------ GIVEN DATA

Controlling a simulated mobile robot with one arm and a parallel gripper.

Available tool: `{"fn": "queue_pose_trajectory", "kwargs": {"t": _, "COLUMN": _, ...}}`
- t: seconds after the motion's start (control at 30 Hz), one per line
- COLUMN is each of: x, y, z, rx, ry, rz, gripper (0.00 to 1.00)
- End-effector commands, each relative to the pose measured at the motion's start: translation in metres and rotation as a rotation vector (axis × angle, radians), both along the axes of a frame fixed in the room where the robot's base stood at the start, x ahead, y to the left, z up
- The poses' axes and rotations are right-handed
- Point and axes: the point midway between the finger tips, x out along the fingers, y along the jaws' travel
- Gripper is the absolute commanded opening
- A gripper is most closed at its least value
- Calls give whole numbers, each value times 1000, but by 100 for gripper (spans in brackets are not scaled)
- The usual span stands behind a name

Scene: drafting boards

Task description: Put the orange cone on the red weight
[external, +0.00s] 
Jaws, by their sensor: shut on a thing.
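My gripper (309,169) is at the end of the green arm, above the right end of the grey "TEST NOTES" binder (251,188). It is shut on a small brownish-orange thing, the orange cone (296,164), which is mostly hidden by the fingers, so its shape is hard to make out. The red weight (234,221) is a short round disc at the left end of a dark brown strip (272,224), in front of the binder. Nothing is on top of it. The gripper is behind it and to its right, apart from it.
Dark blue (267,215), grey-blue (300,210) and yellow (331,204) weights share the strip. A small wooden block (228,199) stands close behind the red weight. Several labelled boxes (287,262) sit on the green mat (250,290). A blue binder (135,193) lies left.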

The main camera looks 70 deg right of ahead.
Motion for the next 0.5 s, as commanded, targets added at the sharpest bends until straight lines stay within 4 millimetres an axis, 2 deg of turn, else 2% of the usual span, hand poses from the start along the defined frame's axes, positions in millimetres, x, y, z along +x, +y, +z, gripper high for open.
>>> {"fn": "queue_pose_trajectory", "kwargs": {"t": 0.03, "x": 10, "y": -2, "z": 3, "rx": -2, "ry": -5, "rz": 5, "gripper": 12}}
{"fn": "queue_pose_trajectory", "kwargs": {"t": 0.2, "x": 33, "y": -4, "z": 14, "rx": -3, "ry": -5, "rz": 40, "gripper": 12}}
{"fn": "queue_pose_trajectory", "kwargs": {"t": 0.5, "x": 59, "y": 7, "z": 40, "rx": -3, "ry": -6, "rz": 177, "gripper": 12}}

------------

▸ WRITTEN INSTRUCTION: Give the listing again, word for word.

▸ OUTPUT OF THE EXERCISE:
Controlling a simulated mobile robot with one arm and a parallel gripper.

Available tool: `{"fn": "queue_pose_trajectory", "kwargs": {"t": _, "COLUMN": _, ...}}`
- t: seconds after the motion's start (control at 30 Hz), one per line
- COLUMN is each of: x, y, z, rx, ry, rz, gripper (0.00 to 1.00)
- End-effector commands, each relative to the pose measured at the motion's start: translation in metres and rotation as a rotation vector (axis × angle, radians), both along the axes of a frame fixed in the room where the robot's base stood at the start, x ahead, y to the left, z up
- The poses' axes and rotations are right-handed
- Point and axes: the point midway between the finger tips, x out along the fingers, y along the jaws' travel
- Gripper is the absolute commanded opening
- A gripper is most closed at its least value
- Calls give whole numbers, each value times 1000, but by 100 for gripper (spans in brackets are not scaled)
- The usual span stands behind a name

Scene: drafting boards

Task description: Put the orange cone on the red weight
[external, +0.00s] 
Jaws, by their sensor: shut on a thing.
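My gripper (309,169) is at the end of the green arm, above the right end of the grey "TEST NOTES" binder (251,188). It is shut on a small brownish-orange thing, the orange cone (296,164), which is mostly hidden by the fingers, so its shape is hard to make out. The red weight (234,221) is a short round disc at the left end of a dark brown strip (272,224), in front of the binder. Nothing is on top of it. The gripper is behind it and to its right, apart from it.
Dark blue (267,215), grey-blue (300,210) and yellow (331,204) weights share the strip. A small wooden block (228,199) stands close behind the red weight. Several labelled boxes (287,262) sit on the green mat (250,290). A blue binder (135,193) lies left.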

The main camera looks 70 deg right of ahead.
Motion for the next 0.5 s, as commanded, targets added at the sharpest bends until straight lines stay within 4 millimetres an axis, 2 deg of turn, else 2% of the usual span, hand poses from the start along the defined frame's axes, positions in millimetres, x, y, z along +x, +y, +z, gripper high for open.
>>> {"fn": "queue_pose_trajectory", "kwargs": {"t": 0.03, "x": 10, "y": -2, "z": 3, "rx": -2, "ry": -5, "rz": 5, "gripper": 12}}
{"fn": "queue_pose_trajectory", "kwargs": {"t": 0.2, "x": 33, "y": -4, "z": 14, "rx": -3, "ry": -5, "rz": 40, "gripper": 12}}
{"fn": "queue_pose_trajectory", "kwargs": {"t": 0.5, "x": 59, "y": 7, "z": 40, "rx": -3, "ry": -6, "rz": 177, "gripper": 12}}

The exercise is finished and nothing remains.